First, create your résumé. Second, write a short piece about the background of your own business—how and why you started it, how much it has grown, and any significant milestones you reached. Include this material with your loan application.
3. You haven’t demonstrated what you need the money for.
Many small business owners go to the bank without a clear understanding of exactly how much money they intend to borrow, nor the purpose for which the funds will be used. That mistake can cost you a “Yes.” Bankers nearly always react negatively to answers like “I’m not sure” or “How much will you lend me?”
Before you go to the bank, do an in-depth analysis of how much you need to borrow, so that you understand exactly why you need the money. Having this information with you when you go to the bank shows that you have adequately analyzed your borrowing need.
4. Your numbers don’t support the loan request.
There are no easy answers to this objection. But there are a couple of things you can do to decrease the likelihood of hearing it.
First, make sure your financial information is up-to-date: i.e., not more than one quarter old. And it must be professionally presented. Second, you have to understand your numbers. Even if you view the numbers part of your business as a necessary evil and you let your accountant “handle all that,” it’s important that you understand your financials when you apply for a loan. For instance, if your profit margins have been going up, you must be able to explain why—maybe you’ve sold many more high-end items over the past few months, or you’ve recently raised prices, or you found a supplier who offers volume discounts that save you money.
Third and most important, if your store has been only marginally profitable or even losing money, there’s still hope. But it won’t be easy. Bankers are trained to make decisions based primarily on the borrower’s ability to generate sufficient profit.
So accentuate the positive. If you’ve been in business for five years and lost money only in the past year or so, emphasize your success during the first four years, and show why your profit problems are only temporary.
5. What do you plan to do in the future?
There are two actions you can take to cover this objection before it’s raised. The first is to prepare a business plan—a blueprint you intend to follow to ensure your business’s success down the road. The business plan doesn’t have to be the length of an epic novel, just a clear, concise presentation of exactly where you are heading.

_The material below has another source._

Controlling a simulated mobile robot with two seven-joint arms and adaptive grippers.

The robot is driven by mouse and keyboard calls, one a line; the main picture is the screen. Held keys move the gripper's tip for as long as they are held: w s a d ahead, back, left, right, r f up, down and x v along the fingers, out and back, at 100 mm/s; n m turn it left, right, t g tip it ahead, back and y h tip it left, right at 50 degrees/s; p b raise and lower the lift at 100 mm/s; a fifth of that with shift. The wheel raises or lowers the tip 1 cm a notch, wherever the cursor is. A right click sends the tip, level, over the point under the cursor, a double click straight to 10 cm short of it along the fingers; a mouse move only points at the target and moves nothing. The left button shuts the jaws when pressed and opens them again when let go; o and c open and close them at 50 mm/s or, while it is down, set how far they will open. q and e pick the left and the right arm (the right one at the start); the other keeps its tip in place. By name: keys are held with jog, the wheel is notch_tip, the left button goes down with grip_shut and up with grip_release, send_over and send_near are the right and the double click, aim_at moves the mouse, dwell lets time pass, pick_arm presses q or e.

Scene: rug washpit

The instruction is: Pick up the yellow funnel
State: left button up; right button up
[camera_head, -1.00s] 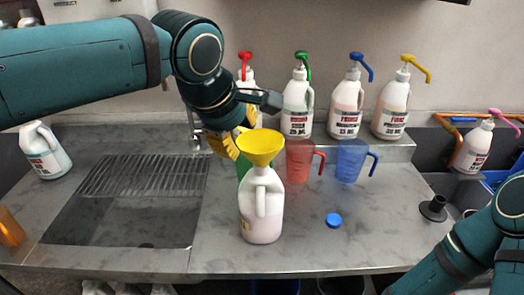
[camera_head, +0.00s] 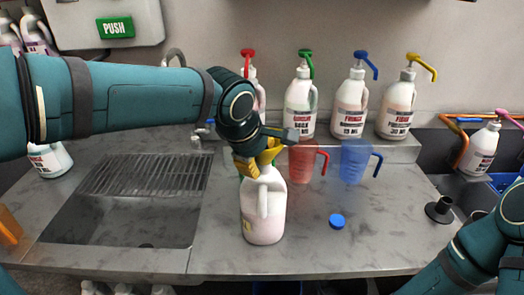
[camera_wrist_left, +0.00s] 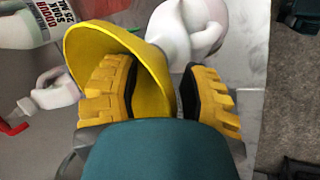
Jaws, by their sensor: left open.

The second is to compute financial projections. Use your past performance and factor in any known changes (e.g., expanding your location or adding a new line) to create assumptions for sales growth, gross margin, operating expense levels, interest expense, and taxes. Plug these numbers in, and you can project a bottom line.
It’s best to use outside professional help in preparing your business plan and projections. They’re vital components of your loan application package. But if you can’t afford an accountant to help you generate them, local libraries, bookstores and the Web have excellent information on how to prepare them yourself.
6. You don’t have enough collateral.
Specialty retailers complain that lenders lack an adequate understanding of the market value of their inventory. But bankers aren’t experts on most of the collateral they make loans against. If you want a loan to purchase inventory, include solid documentation—invoices and the like—that verifies the value of your collateral.
But don’t expect the bank to lend dollar-for-dollar against the collateral. Banks have guidelines for setting loan-to-collateral value ratios. For example, banks generally lend no more than 80-90 percent of the value of a car or real estate, 70-80 percent of machinery, equipment and accounts receivable, and 40-60 percent of inventory. You may also have personal assets (e.g., debt-free autos, bank certificates of deposit, stocks, real estate equity) that could be used as collateral to adequately secure the loan. In other words, convince the lender to say “Yes.”
7. Your business does not support the loan on its own.
Retailers and other small businesses hear this objection often. Most banks won’t lend to any incorporated small business without personal guaranties from the owner. A guaranty provides a secondary repayment source for the loan in case the small business can’t pay.
So if your business is incorporated, go ahead and offer your personal guaranty. The banker will probably ask for it anyway, but offering it up front demonstrates a full commitment to your business that will enhance your chances.
8. Don’t call us—we’ll call you.
Loan bankers are busy people, which often means a lengthy response time. If your banker doesn’t offer a specific response date after you submit the complete loan package, don’t be afraid to ask for one. Try to get the lender’s commitment to respond within a week, which is a reasonable length of time. Then if that week passes and you haven’t heard, call. Ask the lender if there is any other information needed for your request. Then ask for another specific response date.
Along the same lines, it’s perfectly acceptable to take your loan package to more than one bank at the same time. Doing that may lead to more varied options for financing, and it can shorten the time it takes to get the needed funds if your first choice of lenders turns you down.
Applying for a small business loan is never easy. It’s a time-consuming and sometimes nerve-wracking process. But if you do your homework and prepare to answer these eight common objections, you improve your chances of getting a “Yes.”